Friday, June 28, 2013
WHAT: The release of Seth Rogen's This Is The End earlier this month sent many websites back to previous examples of Hollywood celebrities playing versions of themselves in fictional scenarios on film. These articles dutifully listed some of the most memorable examples of this device: Kareem Abdul-Jabbar in Airplane!, John Malkovich and Charlie Sheen in Being John Malkovich, half the credit list in The Player, Cecil B. DeMille in Sunset Blvd. etc. But they could have reached back much further for examples. In 1923, for instance, James Cruze made a film called Hollywood in which an aspiring actress played by Hope Drown tries to break into the movies; he enlisted practically every big name in Tinseltown to portray themselves; a very partial list includes Roscoe "Fatty" Arbuckle", Baby Peggy, Charlie Chaplin, DeMille and his director brother William C. de Mille, Douglas Fairbanks, William S. Hart, Nita Naldi, Pola Negri, Jack and Mary Pickford, Zasu Pitts, Will Rogers, and Gloria Swanson. Unfortunately Hollywood is considered a "lost film" - Kevin Brownlow has called it his most-sought missing title - so there's little record of just how large, or how funny, each of these cameo performances might have been.
The next best thing, perhaps, is Show People, prints of which fortunately do exist. Said to be based on Swanson's career trajectory, this is another aspiring actress comedy; it follows Peggy Pepper, played by Marion Davies, as she attempts to launch herself as a serious motion picture actress, but finding she has more of a gift for comedy. Again movie studio verisimilitude is lent by star cameos: Chaplin, Fairbanks and Hart once more, and joined by John Gilbert, Louella Parsons, Norma Talmadge, the film's own director King Vidor, and others. Even Davies gets to tweak her own star image, appearing as herself and having her talent disparaged via intertitle by Pepper!
WHERE/WHEN: Tonight on a bill starting at 8:00 at the Niles Essanay Silent Film Museum.

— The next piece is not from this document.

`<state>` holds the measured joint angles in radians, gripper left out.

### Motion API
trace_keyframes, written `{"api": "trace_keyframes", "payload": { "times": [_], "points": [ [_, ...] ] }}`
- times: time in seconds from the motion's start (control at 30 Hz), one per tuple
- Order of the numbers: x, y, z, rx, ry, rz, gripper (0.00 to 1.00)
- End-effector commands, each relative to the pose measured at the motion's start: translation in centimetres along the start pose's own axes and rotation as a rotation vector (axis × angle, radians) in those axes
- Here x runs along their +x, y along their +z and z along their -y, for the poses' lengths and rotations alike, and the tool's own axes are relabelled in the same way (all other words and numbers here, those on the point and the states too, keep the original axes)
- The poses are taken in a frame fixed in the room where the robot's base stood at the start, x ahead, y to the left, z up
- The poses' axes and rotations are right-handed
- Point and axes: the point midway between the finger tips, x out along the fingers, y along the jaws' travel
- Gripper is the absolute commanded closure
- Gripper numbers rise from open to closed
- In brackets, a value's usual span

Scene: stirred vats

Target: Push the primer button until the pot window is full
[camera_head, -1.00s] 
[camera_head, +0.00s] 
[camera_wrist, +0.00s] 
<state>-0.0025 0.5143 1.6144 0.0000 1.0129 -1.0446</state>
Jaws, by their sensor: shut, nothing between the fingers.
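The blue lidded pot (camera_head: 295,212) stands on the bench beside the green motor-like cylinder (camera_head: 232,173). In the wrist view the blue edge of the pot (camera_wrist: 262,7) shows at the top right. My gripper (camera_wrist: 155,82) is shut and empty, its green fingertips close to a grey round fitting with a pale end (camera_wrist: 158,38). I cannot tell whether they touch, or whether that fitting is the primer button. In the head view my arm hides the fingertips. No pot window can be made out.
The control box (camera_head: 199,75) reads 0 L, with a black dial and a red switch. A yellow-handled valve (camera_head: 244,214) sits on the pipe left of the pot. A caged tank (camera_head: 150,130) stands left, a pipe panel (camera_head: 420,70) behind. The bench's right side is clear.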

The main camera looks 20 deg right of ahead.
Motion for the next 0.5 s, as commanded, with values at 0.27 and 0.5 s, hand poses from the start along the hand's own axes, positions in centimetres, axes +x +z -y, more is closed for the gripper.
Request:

WHY: Show People screens as part of the opening night of the 16th annual Broncho Billy Silent Film Festival, a weekend showcase of silent-era filmmaking in the district of Niles (now a part of Fremont, California) where, a hundred years ago, the festival namesake Gilbert M. "Broncho Billy" Anderson made a slew of one- and two-reel Westerns taking advantage of the small-town streets and rolling-hill landscapes. He wasn't the only star making films for the Essanay Film Company in those days, however; now-obscure performers like John Steppling and Arthur and Julia Mackley were among the others making films like Billy McGraph on Broadway and The Sheriff's Wife in 1913, and soon enough Charlie Chaplin would also be lured to Niles to make a half-dozen films including The Champion and The Tramp. Both Billy McGraph on Broadway and The Sheriff's Wife will screen with Show People this evening, and so will a brand-new film made in Niles using the technologies of 1913.
The Mercury News has just published an article on the festival that discusses this new film, originally to be called The Canyon, but now apparently titled Broncho Billy and the Bandit's Secret. It will screen again on Sunday to close the festival alongside Buster Keaton's meta masterpiece Sherlock Jr. Between now and then about a dozen more films with screen throughout the weekend; Lotte Reiniger's feat of cut-out animation The Adventures of Prince Achmed, a five-film program of original 1913 "Broncho Billy" films, and a Colleen Moore vehicle directed by Gregory La Cava called His Nibs are among the notable highlights. I plan to attend this festival for the first time this year.
I first saw Show People at the San Francisco Silent Film Festival, which is also where I saw Davies and Vidor's follow-up film The Patsy, another underrated comedy gem from 1928. Niles researcher, programmer and projectionist David Kiehn wrote an excellent essay on the latter film for the festival program book when it played in 2008. Next month The Patsy reprises at the 2013 SFSFF, the only repeat-performance feature in a program of nearly two-dozen films made all over the world. All silent programs at both the Niles and the San Francisco festivals will be accompanied by live music. If you've never been exposed to the comic genius of Marion Davies you should at least attend Show People tonight and The Patsy July 19th. But it's hard to sample one silent program presented this way and not get the urge to stay for many more!
HOW: 16mm print, along with three short films screened in 35mm, all accompanied by Bruce Loeb on piano.